Wednesday, 29 February 2012

A Big Trip Out - The Audition

I have something to confess. Don't think bad of me, it was Katie's decision - we have a cleaner. I won't go into the details, that would be a blog all of its own. But I have to admit it so I can relate this tale.

Kristina is from the Ukraine. Since the office has been at the house we have had a regular routine. She doesn't really like having the people at home while she cleans so I keep out of her way.

She opens the front door and shouts up to me [do you own accent here - it's fun] "Hello Daaaniel."

"Hi Kristina."

"How are you?"

"Good. You?"


She then goes about her business like a whirling dervish. When she reaches the office I move, and when the office is free again: "Daaaniel, you can go back to office now." I do as I am told.

We don't have much more to say than this, we're both busy. But then when I first injured my knee and she saw me with my foot up she came in and looked aghast at my situation, put a hand on a hip: "Daaaniel, what have you done?" It was sympathetic and she had an empathetic look on her face but I felt, as I explained, that I had been naughty.

The leg got better, time passed, then I had the operation. Hand on hip, look on face: "Daaaniel..."

So today when she was here and I had to go out for an audition, well she wasn't happy.

"Daaaniel. Where you going?"

"I've got a meeting."

"You go with sticks?" She pointed at my crutches. "Like this?" She gestured at my whole being.

"Yes. [Pause] Sorry." I'm was pleading now to be allowed to leave. She turned back to her dusting, tutting loudly.

I hobbled out, got to the bus stop, got to the audition, went in to the audition and spent 95% of the time explaining about my knee. I am beginning to sympathise with pregnant women who everyone wants to talk to. The audition went ok and then I got the bus home.

As I was sitting on the bus a couple of women got on and stood near me. Near enough for me to hear their conversation as we approached my stop.

"I fekking hate it round here." She was Irish, let's call her Sinead. She was early 50s. Her friend was Russian, let's call her The Friend.

"No, I don't like either."

"It's a shitehole. I told them I don't want to come round here. It stinks."

The bus got to my stop and I got off, the ladies got off behind me and continued their tirade against the area where I live. After a few more steps I could contain myself no longer and so I stopped and turned.

"I'm sorry ladies, I couldn't help overhearing you. Do you mind me asking? As you hate it around here so much, where do you live that is so lovely that in comparison this is a, what did you call it?, a shitehole."

Sinead's chin hit the floor: "Don't you use your filty language at me."

"I'm quoting you."

The Friend "Pervert." Sinead "Get out the way. We've got business here."

I was gobsmacked. I stood and watched as they crossed the road, not using the perfectly good crossing but going ten yards after it, and went in to the church.

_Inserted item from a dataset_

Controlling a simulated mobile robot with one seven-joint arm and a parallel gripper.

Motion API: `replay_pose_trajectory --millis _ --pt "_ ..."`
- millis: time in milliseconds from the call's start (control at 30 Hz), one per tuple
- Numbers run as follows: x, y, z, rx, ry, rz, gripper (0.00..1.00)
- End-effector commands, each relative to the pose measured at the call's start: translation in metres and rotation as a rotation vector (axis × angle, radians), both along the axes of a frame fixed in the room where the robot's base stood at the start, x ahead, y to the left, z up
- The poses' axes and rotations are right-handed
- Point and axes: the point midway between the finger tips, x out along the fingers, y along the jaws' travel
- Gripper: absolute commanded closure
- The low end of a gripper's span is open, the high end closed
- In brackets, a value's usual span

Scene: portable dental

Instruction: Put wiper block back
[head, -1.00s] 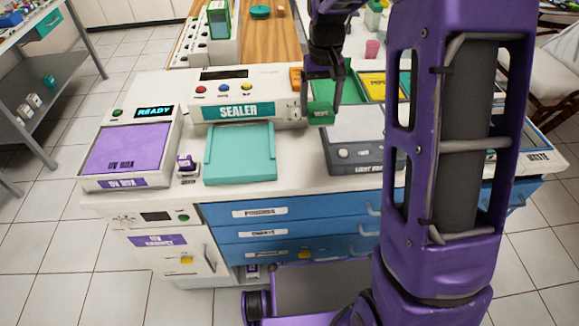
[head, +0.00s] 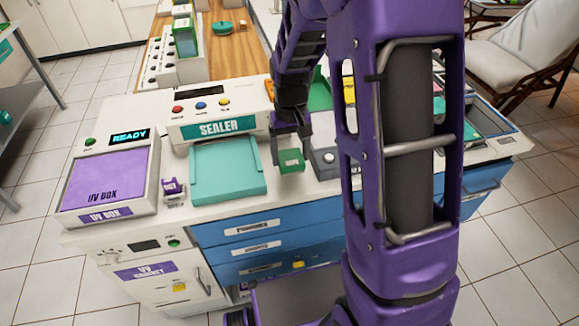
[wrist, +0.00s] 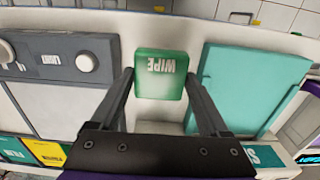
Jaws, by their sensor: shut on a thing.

I shook my head and looked down at my aching knee. We'd had a big day out, a nice audition in which I had not been too crap, and now we were nearly home and a foul mouthed Russian had called me a pervert.

My knee looked back up at me: "Ok, it happened, can we stop standing around in disgust and get home?" The knee was feeling swollen and a little painful so I did as he had asked.